**Extracted records**:
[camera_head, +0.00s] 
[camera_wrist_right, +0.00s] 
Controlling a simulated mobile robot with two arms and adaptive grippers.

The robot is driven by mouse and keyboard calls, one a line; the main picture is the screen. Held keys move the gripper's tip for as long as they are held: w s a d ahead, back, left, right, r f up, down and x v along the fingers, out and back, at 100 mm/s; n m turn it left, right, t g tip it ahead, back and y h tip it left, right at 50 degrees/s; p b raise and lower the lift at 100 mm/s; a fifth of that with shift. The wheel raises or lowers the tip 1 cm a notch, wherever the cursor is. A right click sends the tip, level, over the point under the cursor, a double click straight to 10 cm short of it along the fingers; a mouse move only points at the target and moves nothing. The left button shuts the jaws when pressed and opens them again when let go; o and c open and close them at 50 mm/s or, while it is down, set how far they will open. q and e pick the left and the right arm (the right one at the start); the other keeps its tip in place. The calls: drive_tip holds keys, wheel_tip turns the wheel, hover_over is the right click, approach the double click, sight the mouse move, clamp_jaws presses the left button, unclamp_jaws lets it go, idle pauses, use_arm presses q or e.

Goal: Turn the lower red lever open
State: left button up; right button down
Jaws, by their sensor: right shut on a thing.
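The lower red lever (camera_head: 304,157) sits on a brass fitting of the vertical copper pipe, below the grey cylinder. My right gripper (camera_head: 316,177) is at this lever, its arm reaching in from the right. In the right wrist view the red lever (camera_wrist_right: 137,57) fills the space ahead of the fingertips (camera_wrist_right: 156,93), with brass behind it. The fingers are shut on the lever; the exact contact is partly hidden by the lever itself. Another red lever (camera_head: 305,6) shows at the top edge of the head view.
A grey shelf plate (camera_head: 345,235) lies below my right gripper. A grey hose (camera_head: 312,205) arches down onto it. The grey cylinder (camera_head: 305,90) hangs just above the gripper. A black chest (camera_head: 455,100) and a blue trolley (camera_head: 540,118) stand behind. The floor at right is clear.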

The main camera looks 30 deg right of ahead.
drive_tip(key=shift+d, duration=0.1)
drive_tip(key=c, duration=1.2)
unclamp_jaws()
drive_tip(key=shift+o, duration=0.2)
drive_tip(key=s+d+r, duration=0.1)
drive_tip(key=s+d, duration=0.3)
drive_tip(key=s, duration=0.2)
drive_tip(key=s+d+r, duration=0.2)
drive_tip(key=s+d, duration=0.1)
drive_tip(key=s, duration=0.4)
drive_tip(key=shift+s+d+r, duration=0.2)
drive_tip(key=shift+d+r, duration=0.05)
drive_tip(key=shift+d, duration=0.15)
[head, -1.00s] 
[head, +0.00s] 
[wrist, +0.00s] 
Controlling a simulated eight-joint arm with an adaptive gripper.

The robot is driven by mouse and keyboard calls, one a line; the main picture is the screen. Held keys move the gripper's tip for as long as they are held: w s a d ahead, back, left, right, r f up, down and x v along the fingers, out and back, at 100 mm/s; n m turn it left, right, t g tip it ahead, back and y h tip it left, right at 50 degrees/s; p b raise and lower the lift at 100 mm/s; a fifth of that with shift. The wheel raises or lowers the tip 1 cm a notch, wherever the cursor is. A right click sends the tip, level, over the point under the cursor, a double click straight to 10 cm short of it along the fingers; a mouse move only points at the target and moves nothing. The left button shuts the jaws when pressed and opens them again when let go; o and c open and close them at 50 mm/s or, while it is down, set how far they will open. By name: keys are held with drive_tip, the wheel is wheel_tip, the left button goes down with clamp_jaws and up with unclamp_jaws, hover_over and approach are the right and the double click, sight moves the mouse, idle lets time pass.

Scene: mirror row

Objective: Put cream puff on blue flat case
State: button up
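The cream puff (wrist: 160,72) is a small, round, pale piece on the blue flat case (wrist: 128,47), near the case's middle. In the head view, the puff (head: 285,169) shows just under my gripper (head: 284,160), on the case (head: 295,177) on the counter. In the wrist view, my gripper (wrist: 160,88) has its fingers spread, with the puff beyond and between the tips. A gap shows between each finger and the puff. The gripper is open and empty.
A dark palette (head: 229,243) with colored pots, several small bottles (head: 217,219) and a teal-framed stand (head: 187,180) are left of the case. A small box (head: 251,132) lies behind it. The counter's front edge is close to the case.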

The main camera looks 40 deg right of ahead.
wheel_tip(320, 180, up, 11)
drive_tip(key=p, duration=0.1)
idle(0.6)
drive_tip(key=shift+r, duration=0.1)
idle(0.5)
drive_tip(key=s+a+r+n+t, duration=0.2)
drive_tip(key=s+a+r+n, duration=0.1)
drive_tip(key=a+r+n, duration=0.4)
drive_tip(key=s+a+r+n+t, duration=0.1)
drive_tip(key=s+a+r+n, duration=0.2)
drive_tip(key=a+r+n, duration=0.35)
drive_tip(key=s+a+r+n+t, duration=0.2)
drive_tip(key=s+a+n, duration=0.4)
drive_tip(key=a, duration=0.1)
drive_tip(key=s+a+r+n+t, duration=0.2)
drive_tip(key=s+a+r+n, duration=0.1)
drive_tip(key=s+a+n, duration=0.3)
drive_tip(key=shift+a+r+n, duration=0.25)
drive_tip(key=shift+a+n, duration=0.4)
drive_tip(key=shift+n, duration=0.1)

**Set exercise**: Quote the line that contains "Scene: mirror row" and each line after it through the end of the data, exactly, leaving out everything else.

**Solved exercise**:
Scene: mirror row

Objective: Put cream puff on blue flat case
State: button up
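The cream puff (wrist: 160,72) is a small, round, pale piece on the blue flat case (wrist: 128,47), near the case's middle. In the head view, the puff (head: 285,169) shows just under my gripper (head: 284,160), on the case (head: 295,177) on the counter. In the wrist view, my gripper (wrist: 160,88) has its fingers spread, with the puff beyond and between the tips. A gap shows between each finger and the puff. The gripper is open and empty.
A dark palette (head: 229,243) with colored pots, several small bottles (head: 217,219) and a teal-framed stand (head: 187,180) are left of the case. A small box (head: 251,132) lies behind it. The counter's front edge is close to the case.

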The main camera looks 40 deg right of ahead.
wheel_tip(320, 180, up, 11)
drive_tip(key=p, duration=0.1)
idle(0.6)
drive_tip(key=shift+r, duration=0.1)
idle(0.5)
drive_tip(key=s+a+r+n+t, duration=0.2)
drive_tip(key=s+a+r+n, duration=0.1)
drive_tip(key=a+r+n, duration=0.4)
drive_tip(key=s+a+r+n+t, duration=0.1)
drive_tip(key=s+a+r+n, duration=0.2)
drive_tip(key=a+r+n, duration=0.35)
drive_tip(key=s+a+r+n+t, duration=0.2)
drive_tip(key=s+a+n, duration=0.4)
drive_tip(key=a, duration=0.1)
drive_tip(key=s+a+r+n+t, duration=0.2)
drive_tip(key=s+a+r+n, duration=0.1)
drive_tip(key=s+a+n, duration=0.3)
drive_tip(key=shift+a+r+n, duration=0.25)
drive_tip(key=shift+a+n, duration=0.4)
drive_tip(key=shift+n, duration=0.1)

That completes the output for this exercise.